─── Data in this exercise ───

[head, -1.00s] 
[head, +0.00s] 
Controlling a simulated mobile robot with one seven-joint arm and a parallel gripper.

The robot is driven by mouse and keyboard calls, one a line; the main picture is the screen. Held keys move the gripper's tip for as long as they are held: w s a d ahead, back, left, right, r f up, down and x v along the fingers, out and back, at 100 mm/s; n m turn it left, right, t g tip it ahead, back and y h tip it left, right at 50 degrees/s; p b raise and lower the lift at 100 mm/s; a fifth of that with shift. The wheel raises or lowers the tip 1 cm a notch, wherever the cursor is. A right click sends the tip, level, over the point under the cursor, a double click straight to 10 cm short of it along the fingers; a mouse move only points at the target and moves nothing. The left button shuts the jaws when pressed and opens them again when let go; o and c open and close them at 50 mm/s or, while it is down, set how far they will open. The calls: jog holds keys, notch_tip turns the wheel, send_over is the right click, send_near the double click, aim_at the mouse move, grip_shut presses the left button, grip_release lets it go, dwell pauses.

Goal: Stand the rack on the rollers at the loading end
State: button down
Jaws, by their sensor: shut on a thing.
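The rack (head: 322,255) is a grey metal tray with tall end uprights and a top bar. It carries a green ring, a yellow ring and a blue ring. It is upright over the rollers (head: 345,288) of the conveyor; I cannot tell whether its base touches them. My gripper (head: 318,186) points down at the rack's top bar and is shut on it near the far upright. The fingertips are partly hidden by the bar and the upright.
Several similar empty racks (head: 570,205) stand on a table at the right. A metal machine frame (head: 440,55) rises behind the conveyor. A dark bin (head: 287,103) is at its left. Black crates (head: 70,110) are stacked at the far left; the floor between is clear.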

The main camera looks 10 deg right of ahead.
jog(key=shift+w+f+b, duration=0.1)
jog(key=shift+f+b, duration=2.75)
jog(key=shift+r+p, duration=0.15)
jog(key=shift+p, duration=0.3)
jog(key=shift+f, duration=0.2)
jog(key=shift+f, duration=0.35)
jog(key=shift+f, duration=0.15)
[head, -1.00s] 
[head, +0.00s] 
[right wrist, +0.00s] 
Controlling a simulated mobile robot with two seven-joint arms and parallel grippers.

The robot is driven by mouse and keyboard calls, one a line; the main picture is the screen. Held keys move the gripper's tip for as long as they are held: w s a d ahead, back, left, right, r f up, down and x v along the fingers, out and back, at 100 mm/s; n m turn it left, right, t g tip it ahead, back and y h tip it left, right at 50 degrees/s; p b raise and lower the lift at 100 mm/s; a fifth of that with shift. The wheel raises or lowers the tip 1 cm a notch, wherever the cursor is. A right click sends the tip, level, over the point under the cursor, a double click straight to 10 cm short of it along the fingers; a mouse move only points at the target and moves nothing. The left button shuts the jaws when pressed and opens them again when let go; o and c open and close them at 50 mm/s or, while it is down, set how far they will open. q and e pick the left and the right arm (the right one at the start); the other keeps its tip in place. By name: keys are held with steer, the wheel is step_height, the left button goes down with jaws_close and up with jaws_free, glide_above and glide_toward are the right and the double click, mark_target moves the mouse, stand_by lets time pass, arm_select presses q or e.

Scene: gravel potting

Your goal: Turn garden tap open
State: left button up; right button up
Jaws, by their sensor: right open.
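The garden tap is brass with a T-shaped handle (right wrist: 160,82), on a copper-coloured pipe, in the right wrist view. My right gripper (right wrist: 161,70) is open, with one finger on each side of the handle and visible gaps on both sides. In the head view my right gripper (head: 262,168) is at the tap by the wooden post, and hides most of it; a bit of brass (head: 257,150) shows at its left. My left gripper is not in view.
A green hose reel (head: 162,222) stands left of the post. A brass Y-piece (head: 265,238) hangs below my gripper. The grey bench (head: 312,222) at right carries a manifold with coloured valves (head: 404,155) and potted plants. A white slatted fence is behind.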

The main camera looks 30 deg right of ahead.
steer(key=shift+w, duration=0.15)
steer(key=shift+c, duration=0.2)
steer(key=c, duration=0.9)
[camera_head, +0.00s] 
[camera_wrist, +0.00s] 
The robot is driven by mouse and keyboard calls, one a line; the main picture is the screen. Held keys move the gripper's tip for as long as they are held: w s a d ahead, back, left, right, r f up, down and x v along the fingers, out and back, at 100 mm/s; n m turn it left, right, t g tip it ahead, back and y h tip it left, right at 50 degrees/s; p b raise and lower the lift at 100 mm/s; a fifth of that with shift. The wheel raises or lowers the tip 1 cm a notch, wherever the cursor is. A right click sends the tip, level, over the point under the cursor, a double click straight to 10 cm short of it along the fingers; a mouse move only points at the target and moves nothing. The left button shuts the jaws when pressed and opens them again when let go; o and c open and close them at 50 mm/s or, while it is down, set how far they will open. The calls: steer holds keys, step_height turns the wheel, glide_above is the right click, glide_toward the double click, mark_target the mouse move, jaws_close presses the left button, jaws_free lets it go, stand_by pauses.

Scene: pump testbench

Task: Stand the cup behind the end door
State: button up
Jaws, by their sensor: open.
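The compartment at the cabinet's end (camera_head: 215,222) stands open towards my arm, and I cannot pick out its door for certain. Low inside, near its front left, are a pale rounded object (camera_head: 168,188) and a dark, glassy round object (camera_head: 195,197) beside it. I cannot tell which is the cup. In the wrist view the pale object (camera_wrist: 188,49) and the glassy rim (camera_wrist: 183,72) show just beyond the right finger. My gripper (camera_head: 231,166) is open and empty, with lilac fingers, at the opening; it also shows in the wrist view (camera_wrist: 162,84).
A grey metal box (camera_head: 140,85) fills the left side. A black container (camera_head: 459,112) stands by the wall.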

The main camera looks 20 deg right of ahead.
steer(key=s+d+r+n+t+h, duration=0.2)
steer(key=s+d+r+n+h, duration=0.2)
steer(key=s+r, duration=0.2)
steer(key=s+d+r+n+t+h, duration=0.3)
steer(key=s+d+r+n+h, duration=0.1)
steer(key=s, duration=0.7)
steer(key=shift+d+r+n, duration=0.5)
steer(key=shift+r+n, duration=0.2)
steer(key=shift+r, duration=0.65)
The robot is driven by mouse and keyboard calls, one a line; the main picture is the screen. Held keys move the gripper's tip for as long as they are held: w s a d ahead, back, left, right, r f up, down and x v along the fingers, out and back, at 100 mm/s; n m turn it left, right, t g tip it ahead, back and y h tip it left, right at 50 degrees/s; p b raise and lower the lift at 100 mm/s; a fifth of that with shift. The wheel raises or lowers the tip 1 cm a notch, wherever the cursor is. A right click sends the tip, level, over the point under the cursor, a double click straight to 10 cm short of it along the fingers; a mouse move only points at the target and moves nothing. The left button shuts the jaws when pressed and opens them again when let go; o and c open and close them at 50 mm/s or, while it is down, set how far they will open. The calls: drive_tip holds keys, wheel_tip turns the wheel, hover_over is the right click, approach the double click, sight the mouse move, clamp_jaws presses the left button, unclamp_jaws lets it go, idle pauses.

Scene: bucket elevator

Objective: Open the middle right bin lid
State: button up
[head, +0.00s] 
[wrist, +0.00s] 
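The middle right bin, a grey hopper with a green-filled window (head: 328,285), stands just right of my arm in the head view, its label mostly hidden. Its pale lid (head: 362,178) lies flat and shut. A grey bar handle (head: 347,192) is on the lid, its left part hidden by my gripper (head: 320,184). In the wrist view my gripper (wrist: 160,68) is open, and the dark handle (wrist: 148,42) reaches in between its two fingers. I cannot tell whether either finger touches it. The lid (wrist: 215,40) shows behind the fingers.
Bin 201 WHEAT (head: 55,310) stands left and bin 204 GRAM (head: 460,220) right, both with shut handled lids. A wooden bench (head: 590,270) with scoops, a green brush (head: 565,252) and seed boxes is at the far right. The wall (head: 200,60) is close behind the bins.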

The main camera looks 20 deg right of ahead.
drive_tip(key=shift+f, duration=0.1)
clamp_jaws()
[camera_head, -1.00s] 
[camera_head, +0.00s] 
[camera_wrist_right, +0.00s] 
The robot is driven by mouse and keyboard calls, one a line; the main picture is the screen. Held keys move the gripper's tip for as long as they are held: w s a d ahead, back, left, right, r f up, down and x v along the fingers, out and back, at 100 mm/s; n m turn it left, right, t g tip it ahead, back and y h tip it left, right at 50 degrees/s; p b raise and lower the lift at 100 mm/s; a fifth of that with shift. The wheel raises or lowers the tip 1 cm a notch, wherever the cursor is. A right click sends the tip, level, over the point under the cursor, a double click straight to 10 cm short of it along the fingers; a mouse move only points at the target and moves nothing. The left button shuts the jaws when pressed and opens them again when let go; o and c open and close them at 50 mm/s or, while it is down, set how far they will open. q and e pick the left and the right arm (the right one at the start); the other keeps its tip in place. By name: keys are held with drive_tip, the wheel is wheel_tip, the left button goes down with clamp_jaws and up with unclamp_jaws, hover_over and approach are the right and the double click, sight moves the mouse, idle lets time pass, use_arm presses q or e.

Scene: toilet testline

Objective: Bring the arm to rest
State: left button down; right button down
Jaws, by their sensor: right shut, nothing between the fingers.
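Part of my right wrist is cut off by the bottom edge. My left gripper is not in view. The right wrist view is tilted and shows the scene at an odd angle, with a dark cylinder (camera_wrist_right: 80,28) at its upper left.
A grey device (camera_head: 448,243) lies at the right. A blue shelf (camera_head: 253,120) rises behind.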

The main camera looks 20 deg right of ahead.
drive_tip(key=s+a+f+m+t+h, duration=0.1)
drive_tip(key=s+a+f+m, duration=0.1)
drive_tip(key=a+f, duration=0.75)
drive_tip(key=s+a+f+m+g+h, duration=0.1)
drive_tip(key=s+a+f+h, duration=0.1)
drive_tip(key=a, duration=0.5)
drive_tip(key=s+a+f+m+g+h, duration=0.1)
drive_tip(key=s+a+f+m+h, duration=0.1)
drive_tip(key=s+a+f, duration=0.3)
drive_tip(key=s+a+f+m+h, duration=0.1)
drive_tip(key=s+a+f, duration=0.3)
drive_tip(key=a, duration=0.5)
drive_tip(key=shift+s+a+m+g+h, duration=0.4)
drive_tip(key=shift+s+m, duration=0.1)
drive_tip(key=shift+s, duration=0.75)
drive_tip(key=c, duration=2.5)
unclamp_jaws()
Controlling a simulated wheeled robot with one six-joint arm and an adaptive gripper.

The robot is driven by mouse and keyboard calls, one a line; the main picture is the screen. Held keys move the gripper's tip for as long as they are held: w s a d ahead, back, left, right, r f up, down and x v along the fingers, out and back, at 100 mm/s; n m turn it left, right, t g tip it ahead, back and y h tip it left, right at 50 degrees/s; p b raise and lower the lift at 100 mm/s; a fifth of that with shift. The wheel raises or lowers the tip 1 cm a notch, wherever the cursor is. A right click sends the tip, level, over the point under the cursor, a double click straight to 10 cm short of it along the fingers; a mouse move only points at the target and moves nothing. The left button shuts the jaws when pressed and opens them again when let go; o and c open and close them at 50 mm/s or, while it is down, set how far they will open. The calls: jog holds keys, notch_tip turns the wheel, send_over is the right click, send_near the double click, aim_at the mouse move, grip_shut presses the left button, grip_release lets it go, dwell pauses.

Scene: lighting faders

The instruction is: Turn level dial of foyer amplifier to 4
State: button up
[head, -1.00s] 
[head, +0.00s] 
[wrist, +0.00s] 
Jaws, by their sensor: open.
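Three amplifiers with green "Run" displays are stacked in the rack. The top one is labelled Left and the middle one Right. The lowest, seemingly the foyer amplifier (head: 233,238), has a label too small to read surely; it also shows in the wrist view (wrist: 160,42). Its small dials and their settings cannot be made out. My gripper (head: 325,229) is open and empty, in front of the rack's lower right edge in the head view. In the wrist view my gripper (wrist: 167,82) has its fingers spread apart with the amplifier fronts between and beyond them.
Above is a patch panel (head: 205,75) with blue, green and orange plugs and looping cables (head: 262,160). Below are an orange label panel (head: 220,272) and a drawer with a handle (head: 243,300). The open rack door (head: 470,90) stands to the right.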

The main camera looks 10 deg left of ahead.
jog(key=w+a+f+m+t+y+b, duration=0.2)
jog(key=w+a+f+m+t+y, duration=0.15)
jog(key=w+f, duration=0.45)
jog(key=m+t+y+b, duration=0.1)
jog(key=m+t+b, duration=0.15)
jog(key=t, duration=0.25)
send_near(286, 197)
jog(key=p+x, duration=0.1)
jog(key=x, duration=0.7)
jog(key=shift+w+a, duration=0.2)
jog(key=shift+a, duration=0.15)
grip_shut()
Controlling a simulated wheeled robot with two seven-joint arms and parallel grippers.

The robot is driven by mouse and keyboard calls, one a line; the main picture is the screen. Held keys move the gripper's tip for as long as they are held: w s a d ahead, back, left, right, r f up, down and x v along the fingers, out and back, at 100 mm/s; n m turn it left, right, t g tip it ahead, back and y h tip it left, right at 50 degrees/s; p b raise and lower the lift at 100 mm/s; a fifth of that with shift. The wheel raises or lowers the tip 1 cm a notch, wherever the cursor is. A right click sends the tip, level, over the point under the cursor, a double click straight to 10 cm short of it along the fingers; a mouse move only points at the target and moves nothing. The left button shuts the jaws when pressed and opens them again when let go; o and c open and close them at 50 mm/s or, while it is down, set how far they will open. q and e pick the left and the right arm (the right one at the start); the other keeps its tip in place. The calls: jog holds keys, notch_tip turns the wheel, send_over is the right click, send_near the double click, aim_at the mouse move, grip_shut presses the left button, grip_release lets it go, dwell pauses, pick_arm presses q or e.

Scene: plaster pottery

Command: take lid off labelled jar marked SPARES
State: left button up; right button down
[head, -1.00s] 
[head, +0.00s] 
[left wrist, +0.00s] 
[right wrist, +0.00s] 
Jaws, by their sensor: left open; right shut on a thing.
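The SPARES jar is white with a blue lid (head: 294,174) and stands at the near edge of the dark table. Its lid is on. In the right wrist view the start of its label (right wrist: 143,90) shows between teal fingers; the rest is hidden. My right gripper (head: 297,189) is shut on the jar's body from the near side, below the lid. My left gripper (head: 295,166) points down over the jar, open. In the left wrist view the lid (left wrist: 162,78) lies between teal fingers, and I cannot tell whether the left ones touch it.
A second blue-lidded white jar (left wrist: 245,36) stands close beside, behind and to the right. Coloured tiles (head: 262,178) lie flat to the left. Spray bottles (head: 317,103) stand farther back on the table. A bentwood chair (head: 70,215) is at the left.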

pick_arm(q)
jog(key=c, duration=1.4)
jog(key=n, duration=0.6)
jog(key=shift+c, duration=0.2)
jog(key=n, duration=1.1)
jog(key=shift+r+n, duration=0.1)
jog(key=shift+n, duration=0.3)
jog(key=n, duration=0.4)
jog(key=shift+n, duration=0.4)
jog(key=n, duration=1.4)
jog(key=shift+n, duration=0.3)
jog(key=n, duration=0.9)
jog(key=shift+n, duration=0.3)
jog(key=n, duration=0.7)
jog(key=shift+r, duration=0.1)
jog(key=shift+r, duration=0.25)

───

- What you need to do: Work through the data and report how many of its lines hold the word "Objective", giving only the figure.

- Full output: 2